- **TASK OBJECTIVE**: Emit only the lines from the line containing "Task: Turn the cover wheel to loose" through the last line of the entries, unchanged.

···

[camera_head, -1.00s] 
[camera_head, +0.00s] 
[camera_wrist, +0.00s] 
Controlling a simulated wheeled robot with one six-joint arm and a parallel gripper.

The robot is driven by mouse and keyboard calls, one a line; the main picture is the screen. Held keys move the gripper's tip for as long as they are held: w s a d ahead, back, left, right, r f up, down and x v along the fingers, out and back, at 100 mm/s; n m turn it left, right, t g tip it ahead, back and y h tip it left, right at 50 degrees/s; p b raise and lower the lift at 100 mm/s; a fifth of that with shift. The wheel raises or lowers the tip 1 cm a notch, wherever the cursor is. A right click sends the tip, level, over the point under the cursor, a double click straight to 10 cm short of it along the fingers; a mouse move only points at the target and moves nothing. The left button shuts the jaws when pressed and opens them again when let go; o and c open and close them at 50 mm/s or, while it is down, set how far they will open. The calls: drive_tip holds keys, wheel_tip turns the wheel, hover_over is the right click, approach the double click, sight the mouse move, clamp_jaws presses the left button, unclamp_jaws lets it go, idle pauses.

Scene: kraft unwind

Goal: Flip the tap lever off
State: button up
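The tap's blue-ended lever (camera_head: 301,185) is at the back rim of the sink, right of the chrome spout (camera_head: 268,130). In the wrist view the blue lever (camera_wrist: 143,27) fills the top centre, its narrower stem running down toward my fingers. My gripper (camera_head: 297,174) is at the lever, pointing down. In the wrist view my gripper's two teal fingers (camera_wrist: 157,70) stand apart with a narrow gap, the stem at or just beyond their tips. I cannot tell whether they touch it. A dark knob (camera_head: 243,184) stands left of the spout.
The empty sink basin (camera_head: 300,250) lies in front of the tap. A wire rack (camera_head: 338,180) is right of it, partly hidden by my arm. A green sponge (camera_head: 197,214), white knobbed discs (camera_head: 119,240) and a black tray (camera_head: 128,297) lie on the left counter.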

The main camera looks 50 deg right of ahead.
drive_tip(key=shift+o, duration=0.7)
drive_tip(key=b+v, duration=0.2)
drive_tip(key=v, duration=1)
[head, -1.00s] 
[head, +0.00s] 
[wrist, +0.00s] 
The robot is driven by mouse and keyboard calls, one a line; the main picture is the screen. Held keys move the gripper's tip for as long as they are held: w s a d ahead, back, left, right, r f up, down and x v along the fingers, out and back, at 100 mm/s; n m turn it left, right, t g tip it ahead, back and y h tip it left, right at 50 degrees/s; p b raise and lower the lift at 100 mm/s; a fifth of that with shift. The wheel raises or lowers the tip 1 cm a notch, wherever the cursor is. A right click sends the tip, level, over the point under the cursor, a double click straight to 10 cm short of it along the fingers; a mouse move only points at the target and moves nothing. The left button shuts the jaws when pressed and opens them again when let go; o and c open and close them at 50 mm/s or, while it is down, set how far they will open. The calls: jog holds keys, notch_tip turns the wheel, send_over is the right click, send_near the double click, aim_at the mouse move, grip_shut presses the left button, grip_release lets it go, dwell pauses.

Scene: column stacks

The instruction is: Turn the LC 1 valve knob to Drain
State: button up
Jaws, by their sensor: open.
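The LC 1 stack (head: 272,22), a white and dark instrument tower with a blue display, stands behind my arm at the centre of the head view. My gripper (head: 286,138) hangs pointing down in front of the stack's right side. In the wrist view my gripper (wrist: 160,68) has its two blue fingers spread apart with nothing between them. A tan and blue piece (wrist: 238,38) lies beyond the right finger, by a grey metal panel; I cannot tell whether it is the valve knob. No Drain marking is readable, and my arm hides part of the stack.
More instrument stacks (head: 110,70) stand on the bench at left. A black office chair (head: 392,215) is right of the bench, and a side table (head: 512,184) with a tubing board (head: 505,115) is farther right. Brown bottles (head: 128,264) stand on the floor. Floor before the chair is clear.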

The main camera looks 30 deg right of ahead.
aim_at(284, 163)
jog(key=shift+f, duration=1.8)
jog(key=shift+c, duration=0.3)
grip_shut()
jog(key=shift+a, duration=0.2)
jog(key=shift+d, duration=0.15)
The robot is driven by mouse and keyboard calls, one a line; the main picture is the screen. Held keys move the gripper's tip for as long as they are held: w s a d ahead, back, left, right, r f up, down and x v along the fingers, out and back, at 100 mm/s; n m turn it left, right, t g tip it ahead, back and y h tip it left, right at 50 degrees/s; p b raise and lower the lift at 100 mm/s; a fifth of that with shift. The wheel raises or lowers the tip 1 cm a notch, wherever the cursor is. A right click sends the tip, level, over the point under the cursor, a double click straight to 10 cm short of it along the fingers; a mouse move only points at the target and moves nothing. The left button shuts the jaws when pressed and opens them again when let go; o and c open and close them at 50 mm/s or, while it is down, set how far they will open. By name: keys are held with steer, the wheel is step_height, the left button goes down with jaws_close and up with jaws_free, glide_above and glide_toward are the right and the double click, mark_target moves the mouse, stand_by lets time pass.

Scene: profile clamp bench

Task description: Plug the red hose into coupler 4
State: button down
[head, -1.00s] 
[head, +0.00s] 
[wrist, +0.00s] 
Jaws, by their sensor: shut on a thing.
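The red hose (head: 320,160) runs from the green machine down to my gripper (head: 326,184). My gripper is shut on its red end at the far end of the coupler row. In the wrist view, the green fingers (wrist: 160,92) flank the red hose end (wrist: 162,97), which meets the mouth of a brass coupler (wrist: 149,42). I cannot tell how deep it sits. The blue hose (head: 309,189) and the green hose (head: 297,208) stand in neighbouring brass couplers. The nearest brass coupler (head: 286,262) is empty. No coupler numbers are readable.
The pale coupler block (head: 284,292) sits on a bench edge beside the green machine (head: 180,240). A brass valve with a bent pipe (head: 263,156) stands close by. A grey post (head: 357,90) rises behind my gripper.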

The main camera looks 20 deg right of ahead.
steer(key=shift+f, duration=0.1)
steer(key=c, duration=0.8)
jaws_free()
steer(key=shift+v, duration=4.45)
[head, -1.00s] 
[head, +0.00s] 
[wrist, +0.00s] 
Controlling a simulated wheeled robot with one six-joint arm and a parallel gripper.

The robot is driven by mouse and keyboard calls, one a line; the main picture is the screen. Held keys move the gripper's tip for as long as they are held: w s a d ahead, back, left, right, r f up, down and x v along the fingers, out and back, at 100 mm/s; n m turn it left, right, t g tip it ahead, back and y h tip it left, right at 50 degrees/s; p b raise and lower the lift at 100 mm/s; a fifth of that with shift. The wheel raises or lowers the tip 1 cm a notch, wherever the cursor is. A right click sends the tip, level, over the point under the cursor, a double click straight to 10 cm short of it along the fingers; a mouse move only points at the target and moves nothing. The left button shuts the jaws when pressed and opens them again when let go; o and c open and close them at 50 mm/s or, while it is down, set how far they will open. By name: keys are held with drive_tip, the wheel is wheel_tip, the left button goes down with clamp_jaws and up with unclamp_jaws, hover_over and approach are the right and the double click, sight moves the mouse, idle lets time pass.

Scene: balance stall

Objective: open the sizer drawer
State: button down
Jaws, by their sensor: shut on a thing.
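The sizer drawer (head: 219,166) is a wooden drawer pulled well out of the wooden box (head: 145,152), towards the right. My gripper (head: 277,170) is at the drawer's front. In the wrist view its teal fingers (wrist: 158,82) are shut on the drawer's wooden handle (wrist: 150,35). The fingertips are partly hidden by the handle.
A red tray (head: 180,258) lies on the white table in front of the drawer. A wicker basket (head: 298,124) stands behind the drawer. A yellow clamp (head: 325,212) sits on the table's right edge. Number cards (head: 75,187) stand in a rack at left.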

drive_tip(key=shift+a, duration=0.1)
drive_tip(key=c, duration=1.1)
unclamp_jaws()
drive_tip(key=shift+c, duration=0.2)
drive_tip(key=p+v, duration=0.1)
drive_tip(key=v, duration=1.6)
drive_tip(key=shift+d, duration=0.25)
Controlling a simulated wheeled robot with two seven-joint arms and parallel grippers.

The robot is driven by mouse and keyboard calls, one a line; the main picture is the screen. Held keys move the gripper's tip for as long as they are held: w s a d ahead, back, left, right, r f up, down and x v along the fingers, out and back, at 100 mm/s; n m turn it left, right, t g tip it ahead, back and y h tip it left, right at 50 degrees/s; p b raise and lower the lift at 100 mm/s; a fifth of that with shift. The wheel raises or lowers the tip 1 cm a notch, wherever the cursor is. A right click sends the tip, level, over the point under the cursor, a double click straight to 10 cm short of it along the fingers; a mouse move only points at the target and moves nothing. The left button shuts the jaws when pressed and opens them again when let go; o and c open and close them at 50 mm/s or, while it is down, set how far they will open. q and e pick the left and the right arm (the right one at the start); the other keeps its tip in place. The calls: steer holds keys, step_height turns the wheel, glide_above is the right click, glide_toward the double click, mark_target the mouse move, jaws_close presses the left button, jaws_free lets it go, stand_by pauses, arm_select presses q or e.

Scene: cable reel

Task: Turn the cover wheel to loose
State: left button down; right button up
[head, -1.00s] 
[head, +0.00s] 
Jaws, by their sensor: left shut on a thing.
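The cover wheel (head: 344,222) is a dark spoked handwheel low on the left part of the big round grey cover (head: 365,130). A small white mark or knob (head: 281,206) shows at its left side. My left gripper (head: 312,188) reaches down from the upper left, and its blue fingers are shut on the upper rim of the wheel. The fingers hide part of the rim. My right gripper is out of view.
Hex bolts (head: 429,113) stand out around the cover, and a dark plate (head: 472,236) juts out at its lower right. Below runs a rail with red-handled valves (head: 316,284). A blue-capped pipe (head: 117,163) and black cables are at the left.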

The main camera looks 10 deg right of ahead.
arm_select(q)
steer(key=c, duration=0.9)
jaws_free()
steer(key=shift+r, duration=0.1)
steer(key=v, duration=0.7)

···

- **FULL OUTPUT**:
Task: Turn the cover wheel to loose
State: left button down; right button up
[head, -1.00s] 
[head, +0.00s] 
Jaws, by their sensor: left shut on a thing.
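The cover wheel (head: 344,222) is a dark spoked handwheel low on the left part of the big round grey cover (head: 365,130). A small white mark or knob (head: 281,206) shows at its left side. My left gripper (head: 312,188) reaches down from the upper left, and its blue fingers are shut on the upper rim of the wheel. The fingers hide part of the rim. My right gripper is out of view.
Hex bolts (head: 429,113) stand out around the cover, and a dark plate (head: 472,236) juts out at its lower right. Below runs a rail with red-handled valves (head: 316,284). A blue-capped pipe (head: 117,163) and black cables are at the left.

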The main camera looks 10 deg right of ahead.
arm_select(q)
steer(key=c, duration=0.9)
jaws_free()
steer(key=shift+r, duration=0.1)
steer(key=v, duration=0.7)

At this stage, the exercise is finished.